その不審者は身長165センチぐらい、中肉中背で20代の男性でした。凶器は持っていませんでしたが、侵入に使用したと思われる工具を手にしていました。男は、取り押さえようとした警察官を振り切って逃走を図り、われわれの方に向かってきました。2人で横並びになり両手を広げて進路を防ぎ、取っ組み合いになりました。暴れる男をどうにか押さえ込み、警察官に引き渡すことができました。
延永 当社の警備員は、こうした状況で最も重要なことは「自分の身を守ること」だと、現任教育や研修で学んでいます。

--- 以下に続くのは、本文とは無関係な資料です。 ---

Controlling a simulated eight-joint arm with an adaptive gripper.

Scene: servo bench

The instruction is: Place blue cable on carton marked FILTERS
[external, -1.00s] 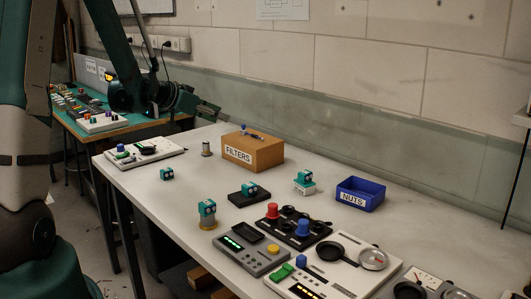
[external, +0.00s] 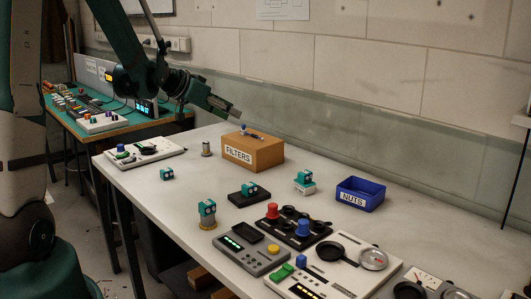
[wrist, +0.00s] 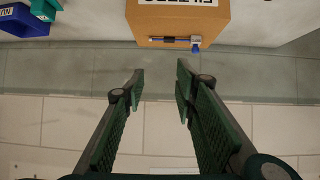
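The carton marked FILTERS (external: 253,153) is a tan box standing on the white bench near its back edge; it also shows at the top of the wrist view (wrist: 177,28). The blue cable (external: 252,134) lies on the carton's top. In the wrist view the blue cable (wrist: 172,39) runs along one edge of the carton, with a blue block-like end. My gripper (external: 233,114) is above and to the left of the carton in the external view. In the wrist view my gripper (wrist: 158,78) has its green fingers apart, with nothing between them, clear of the cable.
A blue NUTS bin (external: 360,194) stands right of the carton. Several teal servo pieces, a metal cylinder (external: 207,149) and control panels (external: 250,252) stand around the bench. A wall runs behind it.

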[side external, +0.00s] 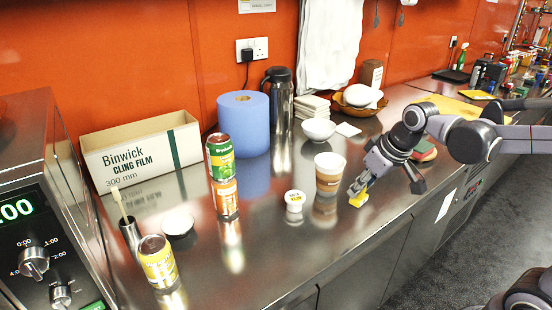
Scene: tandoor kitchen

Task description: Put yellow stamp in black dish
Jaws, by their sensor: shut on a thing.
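My gripper (359,190) is at the front right part of the steel counter, pointing down and to the left. It is shut on the yellow stamp (358,200), which shows below the fingertips, at or just above the counter top. The fingers hide part of the stamp. A small round dish (178,223), with a dark edge and a pale, shiny top, lies at the left of the counter, far to the left of my gripper. It may be the black dish, but its colour is hard to tell.
A paper cup (329,175) and a small white-lidded tub (294,201) stand left of my gripper. Stacked cans (222,178), a yellow can (158,262) and a dark cup with a stick (130,235) stand near the dish. The counter front between tub and yellow can is clear.

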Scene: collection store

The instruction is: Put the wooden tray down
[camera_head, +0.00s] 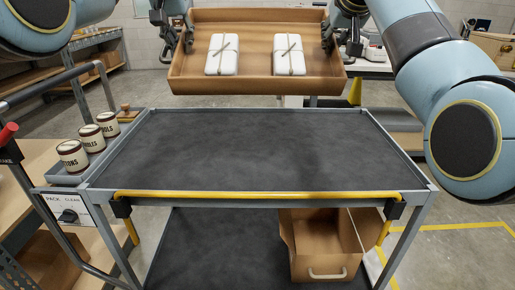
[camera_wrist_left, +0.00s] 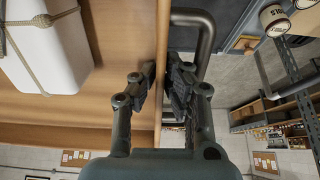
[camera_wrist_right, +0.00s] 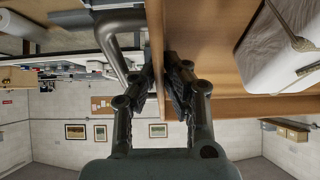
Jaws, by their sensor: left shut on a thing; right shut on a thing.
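The wooden tray (camera_head: 258,86) is held up in the air above the far edge of the cart's top in the head view. Two white parcels tied with string, a left one (camera_head: 222,55) and a right one (camera_head: 289,54), lie inside it. My left gripper (camera_head: 184,40) is shut on the tray's left side wall, which shows between its fingers (camera_wrist_left: 164,85) in the left wrist view. My right gripper (camera_head: 328,40) is shut on the tray's right side wall, also between its fingers (camera_wrist_right: 160,80) in the right wrist view. The tray looks about level.
The cart's dark top (camera_head: 255,150) is bare, with a raised grey rim and a yellow bar in front. Several labelled tins (camera_head: 92,138) stand on a side shelf at the left. A bench stands behind.

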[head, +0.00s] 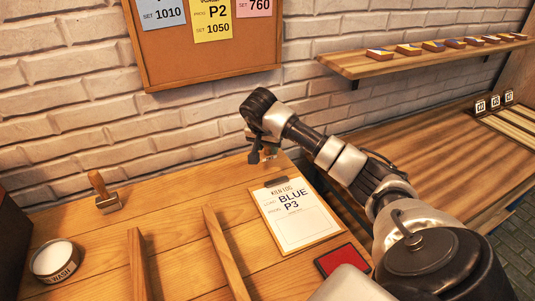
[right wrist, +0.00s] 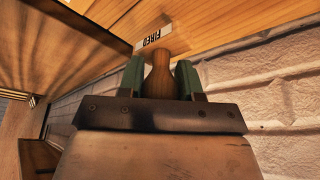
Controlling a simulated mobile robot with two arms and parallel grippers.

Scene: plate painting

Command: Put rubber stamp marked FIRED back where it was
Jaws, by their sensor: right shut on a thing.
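The rubber stamp marked FIRED (right wrist: 152,38) is in my right gripper (right wrist: 160,78). Green fingers close on both sides of its wooden handle, and its white label faces the wrist camera. In the head view my right gripper (head: 264,156) is at the back of the table, near the brick wall and just behind the clipboard. The stamp is small and partly hidden there. I cannot tell whether its base touches the tabletop. My left gripper is not in view.
Another wooden-handled stamp (head: 106,194) stands at the back left. A round wash tin (head: 54,262) is at the front left. Two wooden rails (head: 225,255) lie mid-table. The kiln log clipboard (head: 296,215) and a red pad (head: 342,259) are on the right. Bare wood lies between stamp and clipboard.

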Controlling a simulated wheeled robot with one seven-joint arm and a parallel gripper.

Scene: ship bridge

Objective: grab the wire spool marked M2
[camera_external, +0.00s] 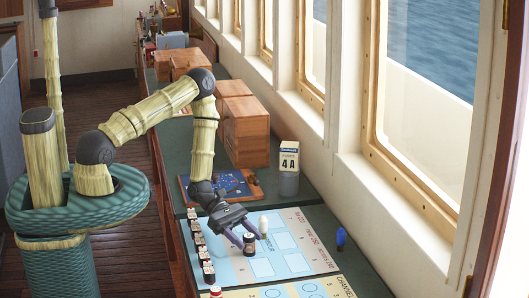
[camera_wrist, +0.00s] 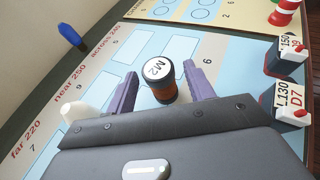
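The wire spool marked M2 (camera_wrist: 159,78) stands upright on the light-blue board, with a white top lettered M2 and a dark and copper-brown body. It also shows in the external view (camera_external: 249,244). My gripper (camera_wrist: 162,90) is open, with one purple finger on each side of the spool. Small gaps seem to show between the fingers and the spool in the wrist view. In the external view my gripper (camera_external: 243,238) reaches down to the board at the spool.
A white peg (camera_external: 263,224) stands close beside the spool. A blue peg (camera_external: 340,238) stands to the right. Several small labelled pieces (camera_external: 202,258) line the board's left edge. Wooden boxes (camera_external: 245,130) and a calendar block (camera_external: 289,160) stand farther back, by the windows.

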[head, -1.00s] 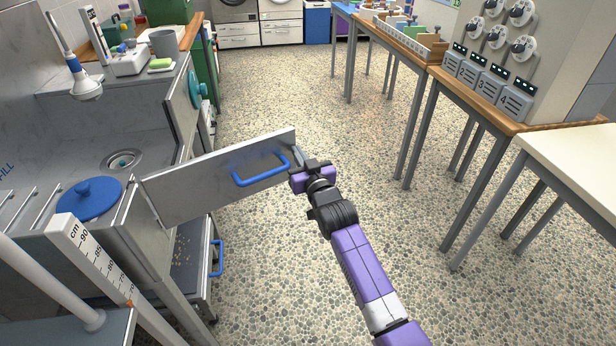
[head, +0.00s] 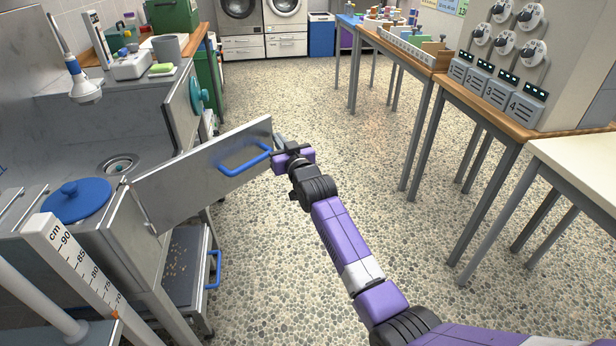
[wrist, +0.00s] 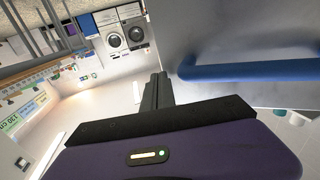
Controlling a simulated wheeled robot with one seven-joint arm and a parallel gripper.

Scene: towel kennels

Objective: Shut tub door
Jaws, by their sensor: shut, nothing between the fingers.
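The tub door (head: 205,170) is a grey metal panel with a blue bar handle (head: 245,162). It is hinged at the tub's near corner and stands open, swung out over the floor. The steel tub (head: 125,135) with its drain is behind it at the left. My gripper (head: 280,142) is at the door's free end, on the outer side by the handle. Its fingers are shut and hold nothing. In the wrist view the shut fingers (wrist: 157,92) are beside the door panel (wrist: 240,40) and its handle (wrist: 250,70). I cannot tell whether they touch the panel.
A blue round lid (head: 78,203) lies on the counter by the tub. A white height ruler (head: 75,262) stands in front. A lower drawer with a blue handle (head: 214,268) is below the door. Tables (head: 480,110) line the right. The speckled floor between is clear.

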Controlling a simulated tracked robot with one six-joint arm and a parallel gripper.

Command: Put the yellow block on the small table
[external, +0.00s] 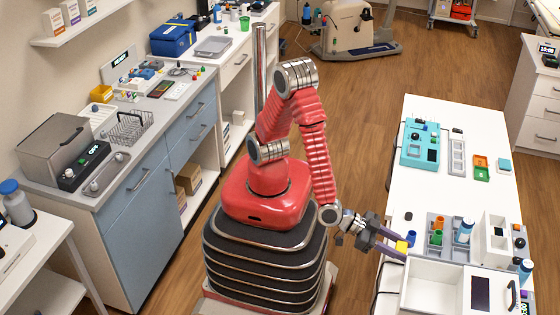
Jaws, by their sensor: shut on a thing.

今回は、相手が侵入に使用したピッキング工具のほか凶器を所持していないと判断し、制圧に向けて全力を尽くしました。
<<お二人は、それぞれ柔道とアームレスリングの経験があるそうですが、不審者の確保に活かせましたか>>
小島 私は小学校1年生のときに柔道を習い始め、高校でインターハイ準優勝、現在3段を取得しています。この事案では使命感から夢中で対処しましたが、見ていた人の話によると無意識のうちに両手で相手の両脚を刈る(取る)「双手刈(もろてが)り」で男を倒していたようです。
これまで柔道を続けてきてよかったと感じています。今も、ALSOKグループが参加する柔道大会と30歳以上で競い合うマスターズ柔道大会には毎年出場しています。業務があるので練習時間の確保は難しいのですが、これからも2つの大会には出場して腕を磨きたいと思います。
延永 私は20歳からアームレスリングを始めて今年で6年目になり、2017年の愛媛国体には代表選手として出場しました。侵入者は動きが素早い上にダウンジャケットを着ていたのですべりやすく、捕まえた後は逃がさないように必死でした。腕力にまかせて羽交い締めにしていました。
アームレスリングの経験を業務で活かすことができ、うれしいです。今は県内のアームレスリングチームに所属しており、週に1・2回、仲間と練習を続けています。この競技は、腕っぷしや体格だけでは勝つことはできません。指から前腕、上腕、背筋まで連動させて力を一体化することが重要な奥が深い競技です。4月に兵庫県内で開かれる大会に出場を予定しています。
<<侵入者は、警備員2人の剛腕に驚いたでしょうね。表彰を受けて、ご家族からはどのような声がありましたか>>
小島 女房からは「表彰おめでとう」と「お仕事、気をつけて」の言葉をもらいました。小学生の息子と娘からは「パパ、かっこいい!」と言われ、父親としての株が上がりました。これからも警備員という仕事に誇りを持ち、業務にあたります。
延永 表彰を報告しようと賞状を実家に持ち帰ったところ、両親や兄弟たちから大いに祝福されました。その一方で身体の心配もされ、業務中に自分の身を守ることの大切さにも改めて気付かされました。